The Court of Appeals rejected this argument. It noted that “despite the General Assembly’s aspirational recognition of the harm caused by identity theft, the GPIPA does not proscribe any conduct in storing data or protecting data security. Rather, the GPIPA proscribes particular conduct, that is, notification and the placement of a security freeze, only after a (known or suspected) data security breach has occurred.” Id. (emphasis in original). The Court of Appeals then concluded that “[b]ecuase the GPIPA does not impose any standard of conduct in implementing and maintaining data security practices, . . . it can not [sic] serve as the source of a general duty to safeguard personal information.” Id.
The Court of Appeals also held that the Fair Business Practices Act of 1975 (the “FBPA”) also does not support the existence of such a duty. The court reasoned that while “the FBPA expressly prohibits intentionally communicating a person’s social security number,” that does not mean that there is “a duty to exercise a degree of care to avoid doing something unintentionally, which falls within the ambit of negligence.” Id. (emphasis in original). Thus, the Court of Appeals held, “[t]he trial court correctly concluded that McConnell’s complaint is premised on a duty of care to safeguard personal information that has no source in Georgia statutory law or caselaw” and that it failed to state a claim for negligence. Id.

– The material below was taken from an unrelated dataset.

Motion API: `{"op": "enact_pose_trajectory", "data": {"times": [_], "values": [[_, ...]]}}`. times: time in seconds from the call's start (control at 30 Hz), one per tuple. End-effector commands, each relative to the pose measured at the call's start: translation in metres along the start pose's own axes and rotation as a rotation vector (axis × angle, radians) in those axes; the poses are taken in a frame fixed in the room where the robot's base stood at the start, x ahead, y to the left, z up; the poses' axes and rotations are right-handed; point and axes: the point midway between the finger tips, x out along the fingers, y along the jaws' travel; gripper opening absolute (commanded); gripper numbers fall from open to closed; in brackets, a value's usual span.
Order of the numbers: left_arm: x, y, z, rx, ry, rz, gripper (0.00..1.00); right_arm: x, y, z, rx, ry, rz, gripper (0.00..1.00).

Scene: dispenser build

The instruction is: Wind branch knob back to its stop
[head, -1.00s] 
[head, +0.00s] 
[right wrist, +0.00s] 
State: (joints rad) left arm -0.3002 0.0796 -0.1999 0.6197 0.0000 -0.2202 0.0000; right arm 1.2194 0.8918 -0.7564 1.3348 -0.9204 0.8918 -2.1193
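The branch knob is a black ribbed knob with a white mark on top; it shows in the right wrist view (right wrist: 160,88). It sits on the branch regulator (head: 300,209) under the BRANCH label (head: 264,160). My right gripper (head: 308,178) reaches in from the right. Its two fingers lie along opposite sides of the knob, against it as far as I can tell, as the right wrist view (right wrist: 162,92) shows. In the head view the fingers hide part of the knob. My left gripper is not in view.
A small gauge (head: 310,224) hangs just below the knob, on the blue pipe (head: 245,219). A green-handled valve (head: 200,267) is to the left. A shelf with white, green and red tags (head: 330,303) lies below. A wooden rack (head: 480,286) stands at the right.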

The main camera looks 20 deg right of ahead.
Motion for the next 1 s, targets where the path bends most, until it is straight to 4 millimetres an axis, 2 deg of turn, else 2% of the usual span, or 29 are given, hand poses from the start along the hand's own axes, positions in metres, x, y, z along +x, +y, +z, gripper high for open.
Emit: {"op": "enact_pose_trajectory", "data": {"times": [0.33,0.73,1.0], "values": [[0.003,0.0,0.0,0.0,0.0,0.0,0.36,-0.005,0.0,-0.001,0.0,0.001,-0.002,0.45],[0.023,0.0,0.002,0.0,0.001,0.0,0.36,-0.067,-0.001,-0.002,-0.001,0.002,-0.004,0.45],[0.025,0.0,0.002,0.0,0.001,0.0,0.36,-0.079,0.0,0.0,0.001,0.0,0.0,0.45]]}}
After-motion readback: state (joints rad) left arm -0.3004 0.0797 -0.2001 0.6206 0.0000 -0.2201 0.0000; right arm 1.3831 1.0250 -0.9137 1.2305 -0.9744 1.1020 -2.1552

This ruling has significant implications on privacy litigation in Georgia because it reaffirms the Court of Appeals’ prior holding that there is no duty to safeguard personal information under Georgia law. See McConnell v. Ga. Dep’t of Labor, 337 Ga. App. 457, 459-63 (2016), rev’d in part on other grounds, 302 Ga. 18 (2017). In light of this holding, plaintiffs seeking to hold victims of a data breach liable for negligence for failing to safeguard the information that was stolen in the breach will likely have a difficult time getting past a motion to dismiss.